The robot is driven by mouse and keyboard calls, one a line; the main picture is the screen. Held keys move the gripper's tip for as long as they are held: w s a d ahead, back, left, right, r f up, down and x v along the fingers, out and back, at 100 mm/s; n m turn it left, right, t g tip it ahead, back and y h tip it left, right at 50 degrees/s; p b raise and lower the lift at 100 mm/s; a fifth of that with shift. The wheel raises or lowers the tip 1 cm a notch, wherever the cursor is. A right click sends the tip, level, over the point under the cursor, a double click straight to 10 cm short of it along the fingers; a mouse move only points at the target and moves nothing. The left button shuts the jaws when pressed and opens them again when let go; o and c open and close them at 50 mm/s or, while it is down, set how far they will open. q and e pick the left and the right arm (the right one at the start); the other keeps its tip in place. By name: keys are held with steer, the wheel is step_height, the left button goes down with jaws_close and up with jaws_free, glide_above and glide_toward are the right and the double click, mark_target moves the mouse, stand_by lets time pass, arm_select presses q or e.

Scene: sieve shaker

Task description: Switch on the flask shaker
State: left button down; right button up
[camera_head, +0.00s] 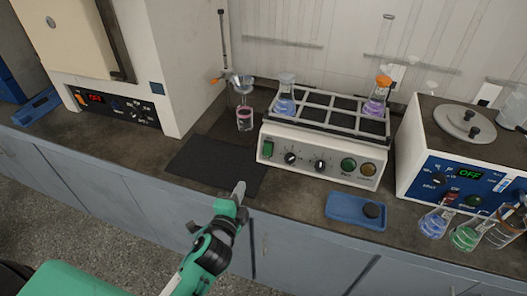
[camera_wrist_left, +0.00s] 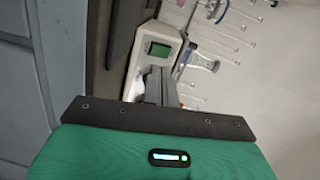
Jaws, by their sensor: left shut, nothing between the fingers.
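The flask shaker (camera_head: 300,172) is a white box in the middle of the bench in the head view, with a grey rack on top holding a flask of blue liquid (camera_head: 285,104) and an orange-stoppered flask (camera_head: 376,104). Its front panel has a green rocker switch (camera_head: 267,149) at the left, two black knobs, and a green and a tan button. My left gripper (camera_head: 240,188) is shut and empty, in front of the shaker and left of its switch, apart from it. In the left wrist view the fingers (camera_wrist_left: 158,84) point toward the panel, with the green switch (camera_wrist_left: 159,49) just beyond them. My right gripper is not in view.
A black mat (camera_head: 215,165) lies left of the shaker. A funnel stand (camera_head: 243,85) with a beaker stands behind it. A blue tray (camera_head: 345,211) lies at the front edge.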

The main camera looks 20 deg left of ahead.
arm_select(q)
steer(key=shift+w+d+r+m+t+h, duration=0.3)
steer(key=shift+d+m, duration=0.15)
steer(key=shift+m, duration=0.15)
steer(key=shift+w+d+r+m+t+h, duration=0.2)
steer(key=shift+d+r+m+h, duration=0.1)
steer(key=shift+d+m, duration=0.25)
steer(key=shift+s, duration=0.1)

--

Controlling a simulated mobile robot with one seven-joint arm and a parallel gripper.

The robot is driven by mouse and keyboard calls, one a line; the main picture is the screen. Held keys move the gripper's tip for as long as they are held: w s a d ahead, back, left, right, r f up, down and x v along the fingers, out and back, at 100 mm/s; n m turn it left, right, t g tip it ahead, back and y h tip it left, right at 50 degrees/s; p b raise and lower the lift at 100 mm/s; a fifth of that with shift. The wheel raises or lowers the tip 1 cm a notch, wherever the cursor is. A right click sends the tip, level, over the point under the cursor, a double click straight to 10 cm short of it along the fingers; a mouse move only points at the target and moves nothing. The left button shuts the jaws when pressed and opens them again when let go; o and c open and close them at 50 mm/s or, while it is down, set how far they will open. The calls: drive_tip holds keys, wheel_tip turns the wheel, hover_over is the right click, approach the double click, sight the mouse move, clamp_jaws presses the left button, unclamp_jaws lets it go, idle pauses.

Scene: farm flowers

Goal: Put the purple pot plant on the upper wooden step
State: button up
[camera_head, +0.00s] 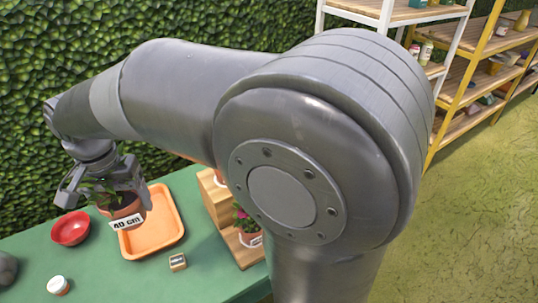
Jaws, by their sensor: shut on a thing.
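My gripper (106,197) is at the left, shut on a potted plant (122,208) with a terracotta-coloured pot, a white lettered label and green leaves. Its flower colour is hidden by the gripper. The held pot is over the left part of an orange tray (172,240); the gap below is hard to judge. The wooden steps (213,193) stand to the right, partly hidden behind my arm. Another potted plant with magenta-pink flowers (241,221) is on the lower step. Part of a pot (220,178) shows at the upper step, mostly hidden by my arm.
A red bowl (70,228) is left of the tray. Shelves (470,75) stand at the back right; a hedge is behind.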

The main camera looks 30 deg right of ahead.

* * *

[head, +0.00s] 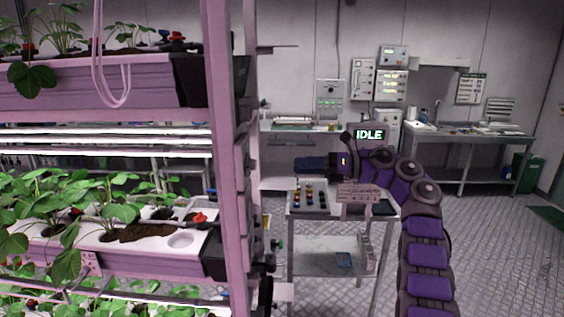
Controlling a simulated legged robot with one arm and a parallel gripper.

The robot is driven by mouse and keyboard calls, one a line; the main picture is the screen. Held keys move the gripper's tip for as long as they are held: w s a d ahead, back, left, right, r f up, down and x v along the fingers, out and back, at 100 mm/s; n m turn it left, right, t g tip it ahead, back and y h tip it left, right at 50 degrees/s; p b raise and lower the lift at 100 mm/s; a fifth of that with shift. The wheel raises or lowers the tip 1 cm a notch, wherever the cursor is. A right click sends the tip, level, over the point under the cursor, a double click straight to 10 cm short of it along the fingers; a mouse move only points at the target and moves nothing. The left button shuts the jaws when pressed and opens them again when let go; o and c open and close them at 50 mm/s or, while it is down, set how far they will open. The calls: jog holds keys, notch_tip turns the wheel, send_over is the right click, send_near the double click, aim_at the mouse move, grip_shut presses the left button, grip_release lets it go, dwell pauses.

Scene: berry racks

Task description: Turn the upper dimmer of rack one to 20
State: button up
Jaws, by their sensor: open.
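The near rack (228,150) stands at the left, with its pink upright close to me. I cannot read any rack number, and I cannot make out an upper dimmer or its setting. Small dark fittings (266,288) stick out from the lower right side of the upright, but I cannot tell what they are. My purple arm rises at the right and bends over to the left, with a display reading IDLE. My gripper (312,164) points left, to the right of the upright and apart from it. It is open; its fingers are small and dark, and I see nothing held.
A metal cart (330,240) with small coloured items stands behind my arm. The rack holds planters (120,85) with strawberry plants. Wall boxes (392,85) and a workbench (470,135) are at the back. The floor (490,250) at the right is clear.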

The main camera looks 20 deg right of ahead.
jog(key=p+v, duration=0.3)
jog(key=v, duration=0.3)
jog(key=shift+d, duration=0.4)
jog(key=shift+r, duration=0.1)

WRITTEN EXERCISE
Copy every line of the material in which the word "pauses" occurs.

FINISHED EXERCISE
The robot is driven by mouse and keyboard calls, one a line; the main picture is the screen. Held keys move the gripper's tip for as long as they are held: w s a d ahead, back, left, right, r f up, down and x v along the fingers, out and back, at 100 mm/s; n m turn it left, right, t g tip it ahead, back and y h tip it left, right at 50 degrees/s; p b raise and lower the lift at 100 mm/s; a fifth of that with shift. The wheel raises or lowers the tip 1 cm a notch, wherever the cursor is. A right click sends the tip, level, over the point under the cursor, a double click straight to 10 cm short of it along the fingers; a mouse move only points at the target and moves nothing. The left button shuts the jaws when pressed and opens them again when let go; o and c open and close them at 50 mm/s or, while it is down, set how far they will open. The calls: drive_tip holds keys, wheel_tip turns the wheel, hover_over is the right click, approach the double click, sight the mouse move, clamp_jaws presses the left button, unclamp_jaws lets it go, idle pauses.
The robot is driven by mouse and keyboard calls, one a line; the main picture is the screen. Held keys move the gripper's tip for as long as they are held: w s a d ahead, back, left, right, r f up, down and x v along the fingers, out and back, at 100 mm/s; n m turn it left, right, t g tip it ahead, back and y h tip it left, right at 50 degrees/s; p b raise and lower the lift at 100 mm/s; a fifth of that with shift. The wheel raises or lowers the tip 1 cm a notch, wherever the cursor is. A right click sends the tip, level, over the point under the cursor, a double click straight to 10 cm short of it along the fingers; a mouse move only points at the target and moves nothing. The left button shuts the jaws when pressed and opens them again when let go; o and c open and close them at 50 mm/s or, while it is down, set how far they will open. The calls: jog holds keys, notch_tip turns the wheel, send_over is the right click, send_near the double click, aim_at the mouse move, grip_shut presses the left button, grip_release lets it go, dwell pauses.

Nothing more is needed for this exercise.